(TO DO)
Give the records back in full, exactly as they read.

◆ ◆ ◆ ◆

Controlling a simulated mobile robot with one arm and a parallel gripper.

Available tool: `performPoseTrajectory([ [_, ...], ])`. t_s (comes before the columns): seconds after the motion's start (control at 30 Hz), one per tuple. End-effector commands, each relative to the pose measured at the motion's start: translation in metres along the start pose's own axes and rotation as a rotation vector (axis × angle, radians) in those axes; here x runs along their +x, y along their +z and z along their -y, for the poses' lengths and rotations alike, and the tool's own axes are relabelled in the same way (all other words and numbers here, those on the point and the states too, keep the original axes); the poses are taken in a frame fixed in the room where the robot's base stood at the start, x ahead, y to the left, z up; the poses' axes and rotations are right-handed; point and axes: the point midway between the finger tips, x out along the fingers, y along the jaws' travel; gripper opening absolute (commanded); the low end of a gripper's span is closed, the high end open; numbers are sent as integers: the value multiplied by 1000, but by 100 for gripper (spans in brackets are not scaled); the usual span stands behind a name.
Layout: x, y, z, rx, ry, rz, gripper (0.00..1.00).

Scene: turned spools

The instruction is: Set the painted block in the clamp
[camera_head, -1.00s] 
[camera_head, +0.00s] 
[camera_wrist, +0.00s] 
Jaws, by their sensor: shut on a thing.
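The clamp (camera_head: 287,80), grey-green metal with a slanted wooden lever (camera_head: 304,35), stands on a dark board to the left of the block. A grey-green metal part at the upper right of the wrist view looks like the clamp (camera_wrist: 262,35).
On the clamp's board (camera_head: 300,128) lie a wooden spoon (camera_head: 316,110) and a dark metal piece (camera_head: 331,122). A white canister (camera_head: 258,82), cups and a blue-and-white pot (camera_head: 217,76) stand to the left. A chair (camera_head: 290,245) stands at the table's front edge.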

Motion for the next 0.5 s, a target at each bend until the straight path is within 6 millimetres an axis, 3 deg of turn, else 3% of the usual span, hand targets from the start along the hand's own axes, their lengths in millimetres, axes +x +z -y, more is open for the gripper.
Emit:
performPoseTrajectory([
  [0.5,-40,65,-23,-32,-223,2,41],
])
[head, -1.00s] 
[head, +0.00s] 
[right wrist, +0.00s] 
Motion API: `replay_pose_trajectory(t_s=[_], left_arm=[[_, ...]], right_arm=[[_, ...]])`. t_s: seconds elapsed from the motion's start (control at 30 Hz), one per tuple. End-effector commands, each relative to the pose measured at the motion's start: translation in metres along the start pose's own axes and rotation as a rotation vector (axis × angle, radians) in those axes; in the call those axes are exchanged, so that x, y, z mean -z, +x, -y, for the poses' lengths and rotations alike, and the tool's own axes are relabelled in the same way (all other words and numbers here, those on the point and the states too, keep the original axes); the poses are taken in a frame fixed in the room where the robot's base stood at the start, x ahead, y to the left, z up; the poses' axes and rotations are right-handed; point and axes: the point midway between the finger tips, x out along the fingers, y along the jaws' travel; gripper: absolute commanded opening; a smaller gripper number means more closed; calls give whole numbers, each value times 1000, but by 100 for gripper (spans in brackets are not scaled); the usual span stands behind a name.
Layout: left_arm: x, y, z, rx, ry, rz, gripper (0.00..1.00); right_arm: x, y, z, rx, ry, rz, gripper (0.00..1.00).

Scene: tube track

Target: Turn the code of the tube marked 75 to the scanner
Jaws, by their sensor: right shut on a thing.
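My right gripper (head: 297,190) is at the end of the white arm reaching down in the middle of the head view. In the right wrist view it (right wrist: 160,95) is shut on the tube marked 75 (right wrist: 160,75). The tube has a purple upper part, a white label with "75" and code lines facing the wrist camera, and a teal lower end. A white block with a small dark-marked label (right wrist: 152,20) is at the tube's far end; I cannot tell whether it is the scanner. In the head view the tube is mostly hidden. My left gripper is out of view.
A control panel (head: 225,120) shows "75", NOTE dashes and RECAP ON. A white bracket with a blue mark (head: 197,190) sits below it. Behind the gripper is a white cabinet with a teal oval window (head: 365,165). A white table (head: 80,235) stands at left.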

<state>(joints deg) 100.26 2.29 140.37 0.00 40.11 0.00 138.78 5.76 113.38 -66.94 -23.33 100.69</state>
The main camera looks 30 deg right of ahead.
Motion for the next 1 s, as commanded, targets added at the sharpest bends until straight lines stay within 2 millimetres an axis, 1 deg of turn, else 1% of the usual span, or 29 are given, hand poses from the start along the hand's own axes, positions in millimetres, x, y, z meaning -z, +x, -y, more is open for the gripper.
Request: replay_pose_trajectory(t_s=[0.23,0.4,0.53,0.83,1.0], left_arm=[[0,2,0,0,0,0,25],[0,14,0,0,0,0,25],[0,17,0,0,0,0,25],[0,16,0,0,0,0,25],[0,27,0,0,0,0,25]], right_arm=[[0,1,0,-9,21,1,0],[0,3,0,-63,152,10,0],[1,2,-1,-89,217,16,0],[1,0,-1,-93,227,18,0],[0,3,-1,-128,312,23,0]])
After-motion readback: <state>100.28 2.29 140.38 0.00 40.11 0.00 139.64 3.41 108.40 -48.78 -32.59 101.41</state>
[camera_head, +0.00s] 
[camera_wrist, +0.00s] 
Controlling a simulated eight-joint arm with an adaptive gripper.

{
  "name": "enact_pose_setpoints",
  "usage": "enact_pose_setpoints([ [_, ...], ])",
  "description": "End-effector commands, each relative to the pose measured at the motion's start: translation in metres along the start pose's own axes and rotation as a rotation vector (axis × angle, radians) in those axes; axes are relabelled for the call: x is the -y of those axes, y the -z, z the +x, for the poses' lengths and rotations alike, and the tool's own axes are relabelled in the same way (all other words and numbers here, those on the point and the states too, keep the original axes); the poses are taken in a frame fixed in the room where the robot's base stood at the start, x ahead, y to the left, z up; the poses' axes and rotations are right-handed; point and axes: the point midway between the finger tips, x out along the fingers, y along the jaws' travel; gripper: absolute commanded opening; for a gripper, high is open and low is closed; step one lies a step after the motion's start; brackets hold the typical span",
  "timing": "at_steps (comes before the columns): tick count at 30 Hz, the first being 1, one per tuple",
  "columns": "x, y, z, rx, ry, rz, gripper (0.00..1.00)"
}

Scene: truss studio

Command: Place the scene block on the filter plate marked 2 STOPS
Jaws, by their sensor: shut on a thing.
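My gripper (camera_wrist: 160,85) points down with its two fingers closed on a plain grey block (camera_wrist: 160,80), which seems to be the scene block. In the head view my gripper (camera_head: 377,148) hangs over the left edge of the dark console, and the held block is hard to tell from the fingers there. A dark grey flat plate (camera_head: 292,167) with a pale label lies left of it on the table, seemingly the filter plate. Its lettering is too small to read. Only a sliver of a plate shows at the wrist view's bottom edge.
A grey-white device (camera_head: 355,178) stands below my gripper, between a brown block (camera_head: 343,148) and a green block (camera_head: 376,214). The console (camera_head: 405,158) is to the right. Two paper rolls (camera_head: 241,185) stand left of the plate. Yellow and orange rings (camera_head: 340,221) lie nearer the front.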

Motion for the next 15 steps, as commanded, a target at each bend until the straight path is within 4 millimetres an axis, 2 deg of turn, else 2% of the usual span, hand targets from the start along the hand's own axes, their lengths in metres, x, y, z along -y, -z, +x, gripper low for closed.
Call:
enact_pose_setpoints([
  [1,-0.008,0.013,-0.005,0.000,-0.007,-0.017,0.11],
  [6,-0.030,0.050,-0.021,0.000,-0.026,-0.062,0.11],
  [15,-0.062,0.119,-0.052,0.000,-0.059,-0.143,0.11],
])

◆ ◆ ◆ ◆

(TASK SOLUTION)
Controlling a simulated mobile robot with one arm and a parallel gripper.

Available tool: `performPoseTrajectory([ [_, ...], ])`. t_s (comes before the columns): seconds after the motion's start (control at 30 Hz), one per tuple. End-effector commands, each relative to the pose measured at the motion's start: translation in metres along the start pose's own axes and rotation as a rotation vector (axis × angle, radians) in those axes; here x runs along their +x, y along their +z and z along their -y, for the poses' lengths and rotations alike, and the tool's own axes are relabelled in the same way (all other words and numbers here, those on the point and the states too, keep the original axes); the poses are taken in a frame fixed in the room where the robot's base stood at the start, x ahead, y to the left, z up; the poses' axes and rotations are right-handed; point and axes: the point midway between the finger tips, x out along the fingers, y along the jaws' travel; gripper opening absolute (commanded); the low end of a gripper's span is closed, the high end open; numbers are sent as integers: the value multiplied by 1000, but by 100 for gripper (spans in brackets are not scaled); the usual span stands behind a name.
Layout: x, y, z, rx, ry, rz, gripper (0.00..1.00).

Scene: turned spools

The instruction is: Set the painted block in the clamp
[camera_head, -1.00s] 
[camera_head, +0.00s] 
[camera_wrist, +0.00s] 
Jaws, by their sensor: shut on a thing.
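The clamp (camera_head: 287,80), grey-green metal with a slanted wooden lever (camera_head: 304,35), stands on a dark board to the left of the block. A grey-green metal part at the upper right of the wrist view looks like the clamp (camera_wrist: 262,35).
On the clamp's board (camera_head: 300,128) lie a wooden spoon (camera_head: 316,110) and a dark metal piece (camera_head: 331,122). A white canister (camera_head: 258,82), cups and a blue-and-white pot (camera_head: 217,76) stand to the left. A chair (camera_head: 290,245) stands at the table's front edge.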

Motion for the next 0.5 s, a target at each bend until the straight path is within 6 millimetres an axis, 3 deg of turn, else 3% of the usual span, hand targets from the start along the hand's own axes, their lengths in millimetres, axes +x +z -y, more is open for the gripper.
Emit:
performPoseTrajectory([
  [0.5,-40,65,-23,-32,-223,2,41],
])
[head, -1.00s] 
[head, +0.00s] 
[right wrist, +0.00s] 
Motion API: `replay_pose_trajectory(t_s=[_], left_arm=[[_, ...]], right_arm=[[_, ...]])`. t_s: seconds elapsed from the motion's start (control at 30 Hz), one per tuple. End-effector commands, each relative to the pose measured at the motion's start: translation in metres along the start pose's own axes and rotation as a rotation vector (axis × angle, radians) in those axes; in the call those axes are exchanged, so that x, y, z mean -z, +x, -y, for the poses' lengths and rotations alike, and the tool's own axes are relabelled in the same way (all other words and numbers here, those on the point and the states too, keep the original axes); the poses are taken in a frame fixed in the room where the robot's base stood at the start, x ahead, y to the left, z up; the poses' axes and rotations are right-handed; point and axes: the point midway between the finger tips, x out along the fingers, y along the jaws' travel; gripper: absolute commanded opening; a smaller gripper number means more closed; calls give whole numbers, each value times 1000, but by 100 for gripper (spans in brackets are not scaled); the usual span stands behind a name.
Layout: left_arm: x, y, z, rx, ry, rz, gripper (0.00..1.00); right_arm: x, y, z, rx, ry, rz, gripper (0.00..1.00).

Scene: tube track

Target: Turn the code of the tube marked 75 to the scanner
Jaws, by their sensor: right shut on a thing.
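My right gripper (head: 297,190) is at the end of the white arm reaching down in the middle of the head view. In the right wrist view it (right wrist: 160,95) is shut on the tube marked 75 (right wrist: 160,75). The tube has a purple upper part, a white label with "75" and code lines facing the wrist camera, and a teal lower end. A white block with a small dark-marked label (right wrist: 152,20) is at the tube's far end; I cannot tell whether it is the scanner. In the head view the tube is mostly hidden. My left gripper is out of view.
A control panel (head: 225,120) shows "75", NOTE dashes and RECAP ON. A white bracket with a blue mark (head: 197,190) sits below it. Behind the gripper is a white cabinet with a teal oval window (head: 365,165). A white table (head: 80,235) stands at left.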

<state>(joints deg) 100.26 2.29 140.37 0.00 40.11 0.00 138.78 5.76 113.38 -66.94 -23.33 100.69</state>
The main camera looks 30 deg right of ahead.
Motion for the next 1 s, as commanded, targets added at the sharpest bends until straight lines stay within 2 millimetres an axis, 1 deg of turn, else 1% of the usual span, or 29 are given, hand poses from the start along the hand's own axes, positions in millimetres, x, y, z meaning -z, +x, -y, more is open for the gripper.
Request: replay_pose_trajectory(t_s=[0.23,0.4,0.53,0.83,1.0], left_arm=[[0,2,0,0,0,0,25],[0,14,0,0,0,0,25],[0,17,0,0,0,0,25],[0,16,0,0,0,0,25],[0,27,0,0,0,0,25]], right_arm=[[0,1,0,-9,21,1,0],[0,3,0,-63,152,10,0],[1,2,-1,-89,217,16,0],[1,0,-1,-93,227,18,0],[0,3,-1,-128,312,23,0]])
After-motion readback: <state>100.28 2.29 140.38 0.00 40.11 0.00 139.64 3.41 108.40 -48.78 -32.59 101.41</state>
[camera_head, +0.00s] 
[camera_wrist, +0.00s] 
Controlling a simulated eight-joint arm with an adaptive gripper.

{
  "name": "enact_pose_setpoints",
  "usage": "enact_pose_setpoints([ [_, ...], ])",
  "description": "End-effector commands, each relative to the pose measured at the motion's start: translation in metres along the start pose's own axes and rotation as a rotation vector (axis × angle, radians) in those axes; axes are relabelled for the call: x is the -y of those axes, y the -z, z the +x, for the poses' lengths and rotations alike, and the tool's own axes are relabelled in the same way (all other words and numbers here, those on the point and the states too, keep the original axes); the poses are taken in a frame fixed in the room where the robot's base stood at the start, x ahead, y to the left, z up; the poses' axes and rotations are right-handed; point and axes: the point midway between the finger tips, x out along the fingers, y along the jaws' travel; gripper: absolute commanded opening; for a gripper, high is open and low is closed; step one lies a step after the motion's start; brackets hold the typical span",
  "timing": "at_steps (comes before the columns): tick count at 30 Hz, the first being 1, one per tuple",
  "columns": "x, y, z, rx, ry, rz, gripper (0.00..1.00)"
}

Scene: truss studio

Command: Place the scene block on the filter plate marked 2 STOPS
Jaws, by their sensor: shut on a thing.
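My gripper (camera_wrist: 160,85) points down with its two fingers closed on a plain grey block (camera_wrist: 160,80), which seems to be the scene block. In the head view my gripper (camera_head: 377,148) hangs over the left edge of the dark console, and the held block is hard to tell from the fingers there. A dark grey flat plate (camera_head: 292,167) with a pale label lies left of it on the table, seemingly the filter plate. Its lettering is too small to read. Only a sliver of a plate shows at the wrist view's bottom edge.
A grey-white device (camera_head: 355,178) stands below my gripper, between a brown block (camera_head: 343,148) and a green block (camera_head: 376,214). The console (camera_head: 405,158) is to the right. Two paper rolls (camera_head: 241,185) stand left of the plate. Yellow and orange rings (camera_head: 340,221) lie nearer the front.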

Motion for the next 15 steps, as commanded, a target at each bend until the straight path is within 4 millimetres an axis, 2 deg of turn, else 2% of the usual span, hand targets from the start along the hand's own axes, their lengths in metres, x, y, z along -y, -z, +x, gripper low for closed.
Call:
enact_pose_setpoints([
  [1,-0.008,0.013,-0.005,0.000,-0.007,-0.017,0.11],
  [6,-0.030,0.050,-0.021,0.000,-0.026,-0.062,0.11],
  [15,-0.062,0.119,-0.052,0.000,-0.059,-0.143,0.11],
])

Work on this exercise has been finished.